STRANGE VISITORS IN THE NIGHT
Friday, 09 September 2005
Bob and Levi, his six-year-old son, showed up unexpectedly about 2230 last night. Cindy drove to Colorado with Eli (four years old) and will pick up Tanner, her 10-year-old daughter, in Phoenix on the way back in a couple of weeks. In addition to Levi, Bob also had the two Chihuahua dogs with him.
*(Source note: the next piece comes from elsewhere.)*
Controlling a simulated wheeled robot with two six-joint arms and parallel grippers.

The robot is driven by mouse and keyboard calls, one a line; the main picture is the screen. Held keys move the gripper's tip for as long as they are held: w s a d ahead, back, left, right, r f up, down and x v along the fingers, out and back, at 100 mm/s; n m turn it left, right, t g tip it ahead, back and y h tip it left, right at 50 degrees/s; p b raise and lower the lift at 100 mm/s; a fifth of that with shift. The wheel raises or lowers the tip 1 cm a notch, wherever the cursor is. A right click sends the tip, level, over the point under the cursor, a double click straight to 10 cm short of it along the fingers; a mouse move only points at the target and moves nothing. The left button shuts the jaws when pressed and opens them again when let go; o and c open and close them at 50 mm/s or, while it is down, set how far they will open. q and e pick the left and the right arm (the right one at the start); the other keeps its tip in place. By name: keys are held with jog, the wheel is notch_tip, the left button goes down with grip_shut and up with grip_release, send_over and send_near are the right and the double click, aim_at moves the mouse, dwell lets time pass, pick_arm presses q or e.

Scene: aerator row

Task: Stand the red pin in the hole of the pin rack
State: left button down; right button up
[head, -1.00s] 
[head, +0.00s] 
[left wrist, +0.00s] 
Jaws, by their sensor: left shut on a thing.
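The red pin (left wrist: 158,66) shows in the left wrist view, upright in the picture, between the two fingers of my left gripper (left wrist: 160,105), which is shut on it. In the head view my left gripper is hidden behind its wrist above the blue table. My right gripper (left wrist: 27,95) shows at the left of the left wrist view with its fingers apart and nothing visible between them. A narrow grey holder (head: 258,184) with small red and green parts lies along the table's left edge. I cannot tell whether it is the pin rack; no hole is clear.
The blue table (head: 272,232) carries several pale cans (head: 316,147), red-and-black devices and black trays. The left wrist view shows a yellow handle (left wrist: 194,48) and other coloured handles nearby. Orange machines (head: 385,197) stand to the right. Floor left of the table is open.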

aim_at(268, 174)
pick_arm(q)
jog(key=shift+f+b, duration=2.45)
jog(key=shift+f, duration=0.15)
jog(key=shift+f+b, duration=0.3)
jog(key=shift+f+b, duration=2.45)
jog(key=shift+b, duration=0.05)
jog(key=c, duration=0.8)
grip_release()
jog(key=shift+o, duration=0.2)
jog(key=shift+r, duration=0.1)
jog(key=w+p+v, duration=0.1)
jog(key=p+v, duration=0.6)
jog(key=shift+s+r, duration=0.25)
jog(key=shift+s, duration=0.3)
Kathy has already gone to bed in the guest house last night while I had stay up to read in the living room of the ranch house. About 2230 I finally close my book (“Stiffed; The Betrayal of American Man” by Susan Faludi. Great read!) and put out the lights. While crossing the small open space toward the roofed walkway to the guest house, I stop in the fathomless darkness to look at the stars. Well, it’s not completely dark; although the moon has already set I can actually just make out the curve of the river and the black outlines of the mountains in the distance. The constellations are easily picked out and many a star shines or planet winks down at me. There is not a single artificial light anywhere around the huge, mountain-encircled valley. I contemplate just how far away the rest of the world is, how immense our isolation is here. Not just the stars so far away but the whole of humanity. This is not a frightening at all. Just a meditative thought.
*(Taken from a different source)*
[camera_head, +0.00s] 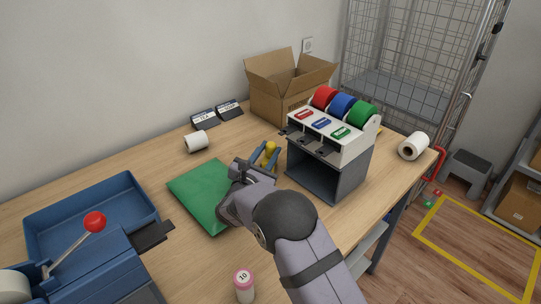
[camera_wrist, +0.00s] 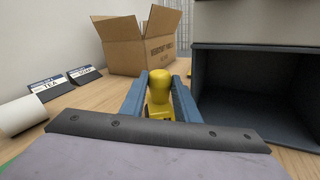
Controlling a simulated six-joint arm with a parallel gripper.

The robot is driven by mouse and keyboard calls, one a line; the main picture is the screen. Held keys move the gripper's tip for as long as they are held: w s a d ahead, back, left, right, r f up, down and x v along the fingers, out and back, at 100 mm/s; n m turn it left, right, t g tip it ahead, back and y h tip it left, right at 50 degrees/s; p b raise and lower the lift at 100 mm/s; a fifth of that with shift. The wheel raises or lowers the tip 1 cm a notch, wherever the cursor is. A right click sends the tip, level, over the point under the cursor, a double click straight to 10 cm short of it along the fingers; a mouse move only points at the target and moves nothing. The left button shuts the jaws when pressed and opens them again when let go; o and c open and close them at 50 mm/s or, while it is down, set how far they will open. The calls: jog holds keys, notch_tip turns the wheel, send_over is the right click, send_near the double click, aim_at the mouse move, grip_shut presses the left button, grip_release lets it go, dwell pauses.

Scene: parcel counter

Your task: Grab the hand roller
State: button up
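The hand roller, as far as I can tell, is the yellow thing with a rounded knob-like handle (camera_head: 271,147) on the counter, left of the tape dispenser stand. In the wrist view its yellow handle (camera_wrist: 159,86) stands upright, centred between my blue fingers. My gripper (camera_head: 265,156) has its two fingers apart, one to each side of the yellow handle. In the wrist view my gripper (camera_wrist: 160,98) shows the fingers close beside the handle, with no clear grip on it. The lower part of the roller is mostly hidden by my gripper.
The dispenser stand (camera_head: 325,175) with red, blue and green rolls is close on the right. An open cardboard box (camera_head: 285,88) stands behind. A green mat (camera_head: 200,195), white roll (camera_head: 196,141) and blue tray (camera_head: 90,205) lie left. A pink-topped bottle (camera_head: 244,284) stands in front.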

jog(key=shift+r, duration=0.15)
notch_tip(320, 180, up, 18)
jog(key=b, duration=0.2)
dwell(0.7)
Suddenly I see a flashlight, maybe two - there along the road that comes up from the river-ford! My hair stands on end. There shouldn’t be anyone at all here. Simon went to bed long ago in the bunkhouse. Then I hear voices as well, one seems to be a female. The flashlight or flashlights seem to be moving through the trees and approaching the guesthouse and corral. Without turning on my own flashlight I hurry to the end of the walkway where there is a big slatted gate to bar the ranch animals from getting into the feed stores. I wait and hear the voices drawing nearer but at present out of sight from me behind the guest house. When the light comes into view again they are only about twenty-five yards away from me on the other side of the gate. The darkness is palpable.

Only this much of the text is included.